#### [DIRECTION]
Repeat only the lines from the one containing "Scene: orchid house" through the one containing "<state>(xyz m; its", exactly as written, both ends included.

#### [SUPPLIED MATERIAL]
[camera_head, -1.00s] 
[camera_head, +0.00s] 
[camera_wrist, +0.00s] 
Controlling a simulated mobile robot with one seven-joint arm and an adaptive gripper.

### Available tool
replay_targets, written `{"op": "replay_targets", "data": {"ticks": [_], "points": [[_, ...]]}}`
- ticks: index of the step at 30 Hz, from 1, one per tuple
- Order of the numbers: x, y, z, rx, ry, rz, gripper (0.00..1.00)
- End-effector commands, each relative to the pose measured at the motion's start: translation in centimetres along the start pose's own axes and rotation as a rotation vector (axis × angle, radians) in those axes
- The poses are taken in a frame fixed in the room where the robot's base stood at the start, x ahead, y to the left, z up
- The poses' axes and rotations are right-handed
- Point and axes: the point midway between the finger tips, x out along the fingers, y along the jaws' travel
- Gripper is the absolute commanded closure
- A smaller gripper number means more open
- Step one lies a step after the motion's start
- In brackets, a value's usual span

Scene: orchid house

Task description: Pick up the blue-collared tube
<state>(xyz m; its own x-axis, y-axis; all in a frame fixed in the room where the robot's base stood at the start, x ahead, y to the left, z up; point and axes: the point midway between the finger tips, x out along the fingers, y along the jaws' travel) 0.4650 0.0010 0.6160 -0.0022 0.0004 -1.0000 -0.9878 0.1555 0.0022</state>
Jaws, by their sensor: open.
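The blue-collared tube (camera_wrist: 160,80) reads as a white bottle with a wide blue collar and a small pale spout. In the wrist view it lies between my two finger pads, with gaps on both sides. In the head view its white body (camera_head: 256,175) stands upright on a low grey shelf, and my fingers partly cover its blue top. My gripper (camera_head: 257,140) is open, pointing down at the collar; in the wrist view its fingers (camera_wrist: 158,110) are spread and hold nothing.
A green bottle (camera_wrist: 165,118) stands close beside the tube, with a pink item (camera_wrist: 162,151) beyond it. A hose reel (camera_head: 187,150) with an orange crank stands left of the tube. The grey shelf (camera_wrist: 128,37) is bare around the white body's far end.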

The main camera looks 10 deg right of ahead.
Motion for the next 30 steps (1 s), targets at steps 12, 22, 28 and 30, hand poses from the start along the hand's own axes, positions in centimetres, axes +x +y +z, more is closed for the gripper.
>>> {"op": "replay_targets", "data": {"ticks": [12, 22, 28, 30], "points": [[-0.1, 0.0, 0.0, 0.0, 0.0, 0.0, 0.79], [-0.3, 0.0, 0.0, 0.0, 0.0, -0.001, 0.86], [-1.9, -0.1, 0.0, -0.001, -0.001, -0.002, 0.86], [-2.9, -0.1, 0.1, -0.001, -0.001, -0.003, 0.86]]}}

#### [RESPONSE TO THIS EXERCISE]
Scene: orchid house

Task description: Pick up the blue-collared tube
<state>(xyz m; its own x-axis, y-axis; all in a frame fixed in the room where the robot's base stood at the start, x ahead, y to the left, z up; point and axes: the point midway between the finger tips, x out along the fingers, y along the jaws' travel) 0.4650 0.0010 0.6160 -0.0022 0.0004 -1.0000 -0.9878 0.1555 0.0022</state>

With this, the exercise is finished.